Un beau plateau (deuxième partie)
par Sophie Deraspe
Depuis la rédaction de la première partie de cette entrée, la polémique a redoublé d’ardeur autour de La vie d’Adèle d’Abdellatif Kechiche. Après les techniciens, à Cannes, ce sont les comédiennes qui ont dévoilé le traitement abusif que leur a fait subir le réalisateur. Ici, à Paris, bien que le film ne soit pas encore sorti, ça jase fort. J’imagine que c’est pareil de l’autre côté de l’Atlantique, même si à Toronto (TIFF), les deux actrices se sont fait plutôt mièvres (elles avaient fort généreusement craché le morceau à Telluride, quelques jours plus tôt). Quoi qu’il en soit, elles ont certainement souffert. La vérité de leur jeu est là pour nous le prouver. Est-ce horrible, ce que je viens d’écrire? Est-ce que l’épreuve physique et psychologique, le péril, l’endurance, le dépassement des limites supportables rend notre travail artistique plus valeureux?
Est-ce que l’auteur torturé est plus profond que celui qui passe dans la vie avec légèreté? Est-ce qu’il faut une dose de masochisme pour sonder les humains, toucher à une vérité, faire jaillir une émotion?
Je n’ai pas besoin de réfléchir longtemps pour que des contre-exemples de films de qualité me viennent. J’imagine que l’on ne souffre pas trop sur un plateau de Stéphane Lafleur. La valeur de son cinéma tient davantage en la poétisation cinématographique d’un quotidien banal.

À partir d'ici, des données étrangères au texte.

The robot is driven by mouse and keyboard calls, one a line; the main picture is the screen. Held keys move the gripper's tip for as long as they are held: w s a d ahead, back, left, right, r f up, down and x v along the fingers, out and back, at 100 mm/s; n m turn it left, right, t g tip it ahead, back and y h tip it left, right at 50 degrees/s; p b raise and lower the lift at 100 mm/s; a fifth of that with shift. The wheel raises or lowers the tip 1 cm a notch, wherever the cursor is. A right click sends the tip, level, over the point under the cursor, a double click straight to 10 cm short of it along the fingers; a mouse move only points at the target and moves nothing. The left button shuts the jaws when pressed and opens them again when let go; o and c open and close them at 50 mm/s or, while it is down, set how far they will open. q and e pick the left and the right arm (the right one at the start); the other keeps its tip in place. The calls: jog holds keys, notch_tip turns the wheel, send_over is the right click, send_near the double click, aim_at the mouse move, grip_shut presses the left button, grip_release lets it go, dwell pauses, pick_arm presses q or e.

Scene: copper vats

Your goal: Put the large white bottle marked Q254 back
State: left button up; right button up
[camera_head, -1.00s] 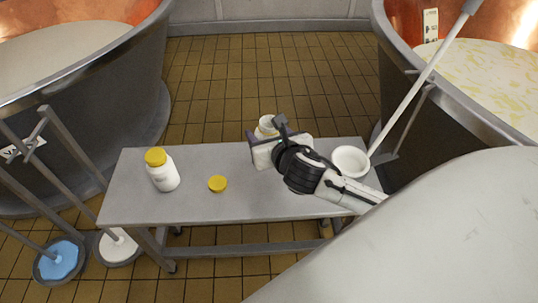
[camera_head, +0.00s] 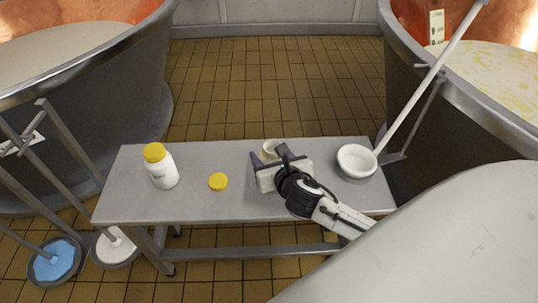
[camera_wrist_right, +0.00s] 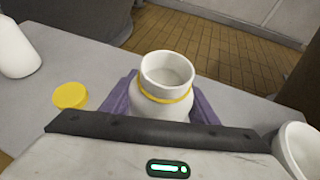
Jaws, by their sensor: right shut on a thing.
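An open white bottle (camera_wrist_right: 165,98) with a yellow ring below its wide mouth is between the purple fingers of my right gripper (camera_wrist_right: 165,103), which is shut on it. In the head view the bottle's rim (camera_head: 270,146) shows just behind my right gripper (camera_head: 268,165), over the grey bench. Its base is hidden, so I cannot tell if it touches the bench. A loose yellow cap (camera_head: 218,181) lies to its left. A white bottle with a yellow cap (camera_head: 163,168) stands upright farther left. I cannot read Q254 on either bottle. My left gripper is not in view.
The grey bench (camera_head: 200,207) has free room between the capped bottle and my right gripper. A white bowl (camera_head: 357,161) sits at its right, near a long pale pole (camera_head: 430,80). Copper vats (camera_head: 80,95) stand on both sides.

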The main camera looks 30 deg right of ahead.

Mais je dois dire que la cinéphile que je suis apprécie d’un film qu’il ne la laisse pas totalement indemne. Je lui permet d’aller très loin dans la cruauté, dans la durée, dans la mise à nu. Je ne lui pardonne pas de le faire dans l’unique but de provoquer le dégoût, la peur ou l’excitation. Mais il peut prendre des chemins sombres et tortueux, il peut même utiliser un langage douteux, tant qu’il arrive à partager quelque chose de notre humanité commune. Et cette prétention, souvent consciente de la part du cinéaste, mais peut-être pas toujours, vient dans bien des cas avec un désir de dépassement de soi. Quand les acteurs se joignent à cette volonté de dépassement, il se produit quelque chose qui ressemble à de l’art…
J’ai envie de travailler avec des gens qui se mouillent. Loin de moi l’idée de les torturer. J’ai envie qu’il se mettent eux-mêmes à l’épreuve. Qu’ils y trouvent satisfaction, qu’ils se sentent habités, qu’ils aient, tout comme moi, soif d’une expérience qui se vivra et se communiquera à l’écran.
Les altérations physiques impressionnent, certes. Jouer un handicapé ou perdre 30 kilos pour incarner un rôle fait retentir l’espoir d’un grand prix d’interprétation. Mais retenons nos mauvaises langues. Avant le prix, il y a l’oeuvre. Et avant l’oeuvre il y a la volonté de ses artisans.
Chapeau les filles, Léa Seydoux, Adèle Exarchopoulos, vous vous êtes mouillées bien au-delà de vos beaux yeux.